I am in a similar position. I recently let my subscription lapse after one year of subscribing. But, I still highly value this forum as well as Audio Asylum. I have received much more out of this forum than I did with the print magazine. (I hope hanging out here and posting once in a while without being a subscriber does not earn me the title of freeloader :-))
It was fun reading about the equipment, but the novelty wore off. I found it just was not entertaining anymore to read month after month about stuff I would never be inclined to buy (either because it was not economically justifiable or because the product was plain nonsense.) Reading the magazine became a chore.
I do miss the editorial pieces, but most of them are available on the website after a while. And some of the interviews were good reading. I will say though that the editorial professionalism of Stereophile is second to none. Maybe I will come back some day. I can find no equivalent or better magazine out there. I do miss the old Stereo Review, if just for the number of record reviews it carried.
Jim - my tinnitus (constant high pitch tone in my head) has caused me to go in the opposite direction. I find I can no longer tolerate headphones. It aggravates the condition. I am hopeful it does not progress to the point of interfering any more than it does with speaker listening. Best wishes.
Something you guys with tinitus might want to at least consider is talking to your Dentist about the problem.
During a recent trip to my Dentist, he commented on some evidence of teeth grinding and how jaw alignment can effect hearing problems. He said it is pretty common and that while tinitus is not very well understood, improper jaw alignment and teeth grinding are considered to contribute to the problem. Naturally, he wanted to sell me a bite guard and about 2k worth of other dental services so take this for what it is worth.
My wife, Diane, had a major problem with grinding her teeth and we found splintek mouth guard that have worked great for her. Now she has a small problem with her jaw being slightly out of allignment, but that was better than the serious problem she would be causing her teeth. It is certainly afforadable. I just considered her real problem to be all the stress of being married to me.
I am in the opposite position of you and Ryan. As a result of these forums I have decided to subscribe to Stereophile (Did so about a month or so ago, where
What Windzilla said. I associate myself with his sentiments. I subscribed less than a year ago and have used the forums to further my knowledge of audio. There are some really knowledgable members here that have given some great advice that would be very difficut to obtain elsewhere. I just love the way the magazine cares about their forums by communicating with the audio enthusiasts.
I also notice that not all the members have 20,000+ systems and that many have given great tips on how to aquire a quality music system on various budgets.
I have been to 10 store contacted barnes & knobles and am unable to find this mag.......unable to contact editor per phone # for info. Please advise how and where this item is available. it is in my March 2015 mag. in newsstands (here only in stores) and book stores ie. barnes & nobles.........HELP
bludragon wrote: I have been to 10 store contacted barnes & knobles and am unable to find this mag.......unable to contact editor per phone # for info.

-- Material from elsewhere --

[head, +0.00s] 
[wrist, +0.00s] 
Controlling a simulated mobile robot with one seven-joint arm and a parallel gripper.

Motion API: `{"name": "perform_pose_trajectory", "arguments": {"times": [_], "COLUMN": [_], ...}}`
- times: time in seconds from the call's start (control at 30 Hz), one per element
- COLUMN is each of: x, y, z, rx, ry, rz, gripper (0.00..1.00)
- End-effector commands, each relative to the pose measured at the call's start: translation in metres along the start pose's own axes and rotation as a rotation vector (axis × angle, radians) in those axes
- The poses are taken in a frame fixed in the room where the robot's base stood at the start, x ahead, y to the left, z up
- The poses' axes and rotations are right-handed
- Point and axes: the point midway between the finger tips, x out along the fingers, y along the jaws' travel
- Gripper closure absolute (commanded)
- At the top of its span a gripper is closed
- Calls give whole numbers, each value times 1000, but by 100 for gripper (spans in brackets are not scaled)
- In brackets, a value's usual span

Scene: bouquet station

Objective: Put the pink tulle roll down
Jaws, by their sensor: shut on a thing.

As this issue was published 6 weeks ago, it is possible that these stores have sold out. You can still purchase the special issue from our on-line store:
I used to make my phone number public but was so swamped with phone calls from readers asking for advice that I no longer do so.
I recently subscribed to TAS and after reading three issues, I'm really put off by the fact that they spend so much time telling the reader about ten thousand dollar turntables, twenty thousand dollar amps, and five thousand dollar interconnect wires. How big a market can there actually be for this stuff? And fifty thousand dollar speakers! And their "listening tests" of this stuff is,mostly,laughable. They go on and on describing the sound in ludicrous prosaic detail. It's kind of depressing, in the sense that there is no objectivity whatsoever. A ten thousand dollar phono cartridge sounds better than a nine thousand one. Really???? I have an analog system that cost a thousand, and a digital system that cost about two thousand, and the analog system sounds better. Vinyl blows digital away, at least in my experience so far. It's not that the vinyl sounds incrementally better, it's that it sounds profoundly different. It's as if the digital system sounds like recorded music, and the analog system sounds like actual live music.
I've purchased one issue my entire life. It could've been 10 pages and made the same impact. It positions itself as the Robb Report of High End audio. But even that's kind of a sham, because even the Robb Report publishes articles on great luxury products for the middle and upper middle class. And, the RR is exceedingly well written. I know people in audio who love the TAS. I think it's terrible. I do wonder who buys enough of this stuff for those companies to survive. But they do, so there you have it.